Mario Conway experiences a range of emotions when he sees police officers patrolling his South Side Chicago neighborhood.
Fear. Anger. Frustration.
Two years ago, Chicago police fatally shot his friend, 17-year-old Cedrick Chatman, as he fled a stolen car. During the foot chase, Mr. Chatman turned toward officers with a “dark object” they assumed was a firearm. The officers opened fire. No weapon was recovered.
His friend’s death and his own tense encounters with police have shaken Mr. Conway’s confidence in law enforcement.
“They always mess with me and my friends,” said Mr.

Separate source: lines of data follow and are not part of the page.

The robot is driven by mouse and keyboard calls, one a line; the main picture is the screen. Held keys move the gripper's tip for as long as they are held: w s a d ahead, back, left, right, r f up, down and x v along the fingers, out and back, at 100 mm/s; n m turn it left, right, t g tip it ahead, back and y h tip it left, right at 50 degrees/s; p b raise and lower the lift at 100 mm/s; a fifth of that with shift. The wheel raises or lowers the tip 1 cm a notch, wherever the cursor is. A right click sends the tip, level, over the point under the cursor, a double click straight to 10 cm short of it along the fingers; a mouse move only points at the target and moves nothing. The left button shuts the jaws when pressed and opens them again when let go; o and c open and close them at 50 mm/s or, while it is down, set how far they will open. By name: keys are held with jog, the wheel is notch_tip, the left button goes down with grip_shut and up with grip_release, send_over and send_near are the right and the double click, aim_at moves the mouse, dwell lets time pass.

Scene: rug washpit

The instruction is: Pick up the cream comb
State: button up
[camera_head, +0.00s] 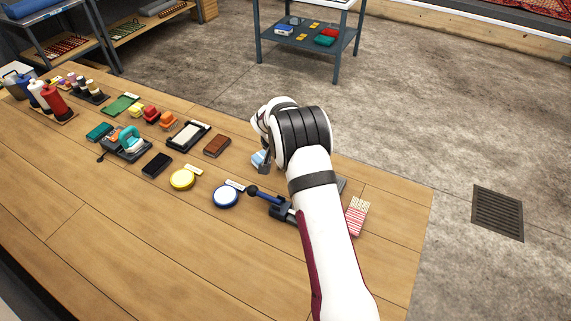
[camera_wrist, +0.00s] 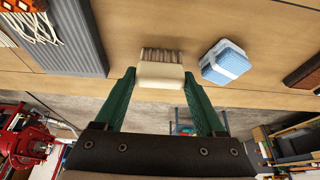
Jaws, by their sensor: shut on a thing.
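The cream comb (camera_wrist: 160,75) is in the wrist view, with a cream body and a row of greyish teeth pointing away from my gripper. The two green fingers of my gripper (camera_wrist: 161,85) are closed on its cream body, one on each side. I cannot tell whether the teeth touch the wooden table or hang just above it. In the head view my white arm hides the comb and the fingertips.
A blue-and-white block (camera_wrist: 228,62) lies close to the comb; it also shows beside my wrist in the head view (camera_head: 259,160). A grey ribbed board (camera_wrist: 72,38) lies on the other side. Blue (camera_head: 225,196) and yellow (camera_head: 182,180) round tins stand on the table.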

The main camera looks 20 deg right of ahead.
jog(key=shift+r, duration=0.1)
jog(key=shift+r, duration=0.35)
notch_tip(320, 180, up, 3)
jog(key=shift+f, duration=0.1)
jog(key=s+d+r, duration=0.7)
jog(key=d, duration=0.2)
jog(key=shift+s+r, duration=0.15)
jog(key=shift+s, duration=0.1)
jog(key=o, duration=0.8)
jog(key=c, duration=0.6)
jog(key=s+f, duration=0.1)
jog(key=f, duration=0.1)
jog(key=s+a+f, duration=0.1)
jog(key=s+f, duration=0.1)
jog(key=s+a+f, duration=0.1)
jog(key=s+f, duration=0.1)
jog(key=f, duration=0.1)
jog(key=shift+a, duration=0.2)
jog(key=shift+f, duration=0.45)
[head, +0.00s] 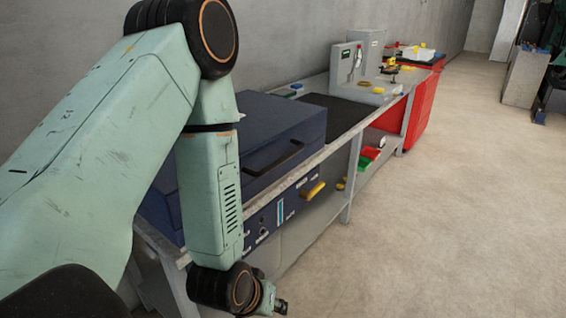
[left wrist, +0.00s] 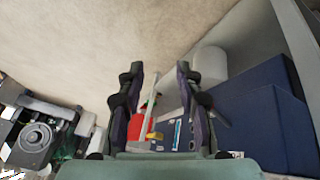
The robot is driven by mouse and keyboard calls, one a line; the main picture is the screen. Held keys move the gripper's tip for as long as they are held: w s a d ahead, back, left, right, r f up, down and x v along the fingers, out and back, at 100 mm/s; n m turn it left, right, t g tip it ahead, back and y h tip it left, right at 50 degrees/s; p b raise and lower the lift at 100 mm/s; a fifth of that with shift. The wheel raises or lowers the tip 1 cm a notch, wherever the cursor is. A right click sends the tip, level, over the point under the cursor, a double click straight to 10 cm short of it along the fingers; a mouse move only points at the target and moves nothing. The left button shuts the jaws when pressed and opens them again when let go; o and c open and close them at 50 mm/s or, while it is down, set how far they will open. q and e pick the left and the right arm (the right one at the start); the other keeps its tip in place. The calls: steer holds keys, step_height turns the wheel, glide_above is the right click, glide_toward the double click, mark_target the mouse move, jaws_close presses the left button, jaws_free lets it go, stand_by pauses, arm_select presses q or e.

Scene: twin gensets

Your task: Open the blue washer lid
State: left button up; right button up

Conway, an 18-year-old senior at Hyde Park Academy High School. “I’m always thinking, ‘That could be me the next time.’ ”
Recent tensions between youth and police have bubbled over in Baltimore, Cleveland, Ferguson, Missouri, and other cities after police bullets or excessive force caused the deaths of unarmed young black men.
The unrest has served as a call to action: Amid growing concern about racial bias in U.S. law-enforcement agencies, groups are taking steps to foster better relations between police and minority youth.
In Chicago, lawyers, academics, and activists have brought police and teenagers on the city’s South Side together to discuss their often tense encounters.
In Mobile, Alabama, the FBI, city police, and the U.S. attorney’s office host workshops to teach young people how to prevent contact with cops from turning tragic.
Led by mayors in Philadelphia and New Orleans, a coalition of big-city leaders is shaping strategies to ease the deep distrust and frustration that sparked recent demonstrations and clashes between police and protesters.
But as efforts emerge to quell the tension between law enforcement officers and the communities they serve, organizers and students concede that they are searching for solutions to problems that have existed for decades, if not longer.